--- What is being asked ---
Reproduce, word for word, every line from the first one down to the line containing "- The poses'", and nothing else.

━━━━━ Stored data

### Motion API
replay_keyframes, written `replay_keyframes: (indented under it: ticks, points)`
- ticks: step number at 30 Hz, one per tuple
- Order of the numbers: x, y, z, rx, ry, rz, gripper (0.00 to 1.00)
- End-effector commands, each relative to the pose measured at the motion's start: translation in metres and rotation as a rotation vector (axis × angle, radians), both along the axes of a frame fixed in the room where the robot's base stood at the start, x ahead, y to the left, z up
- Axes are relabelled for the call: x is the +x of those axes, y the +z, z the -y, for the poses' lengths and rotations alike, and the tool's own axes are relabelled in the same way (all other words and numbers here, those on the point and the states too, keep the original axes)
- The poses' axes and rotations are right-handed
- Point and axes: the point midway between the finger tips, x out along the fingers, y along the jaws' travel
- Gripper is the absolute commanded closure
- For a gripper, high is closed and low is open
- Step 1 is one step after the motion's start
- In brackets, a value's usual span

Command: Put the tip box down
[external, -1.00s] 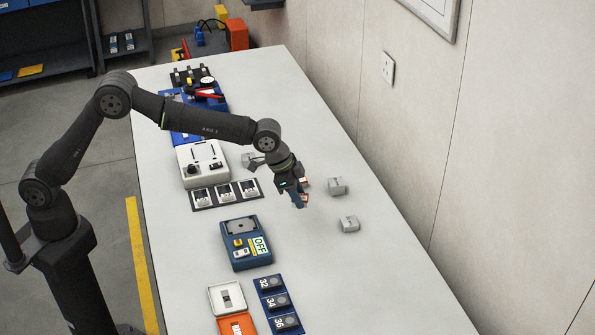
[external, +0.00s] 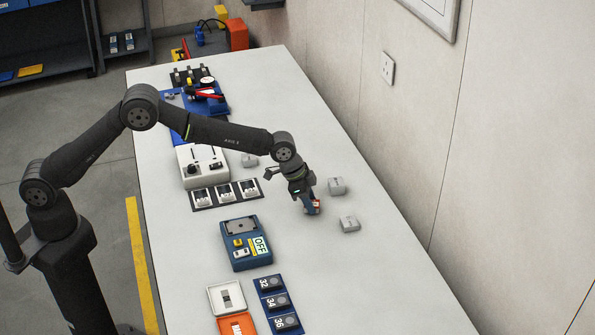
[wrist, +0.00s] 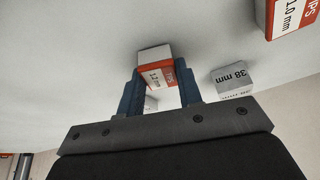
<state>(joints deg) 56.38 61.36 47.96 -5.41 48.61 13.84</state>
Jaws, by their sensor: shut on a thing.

━━━━━━━━━━

--- Task answer ---
### Motion API
replay_keyframes, written `replay_keyframes: (indented under it: ticks, points)`
- ticks: step number at 30 Hz, one per tuple
- Order of the numbers: x, y, z, rx, ry, rz, gripper (0.00 to 1.00)
- End-effector commands, each relative to the pose measured at the motion's start: translation in metres and rotation as a rotation vector (axis × angle, radians), both along the axes of a frame fixed in the room where the robot's base stood at the start, x ahead, y to the left, z up
- Axes are relabelled for the call: x is the +x of those axes, y the +z, z the -y, for the poses' lengths and rotations alike, and the tool's own axes are relabelled in the same way (all other words and numbers here, those on the point and the states too, keep the original axes)
- The poses' axes and rotations are right-handed

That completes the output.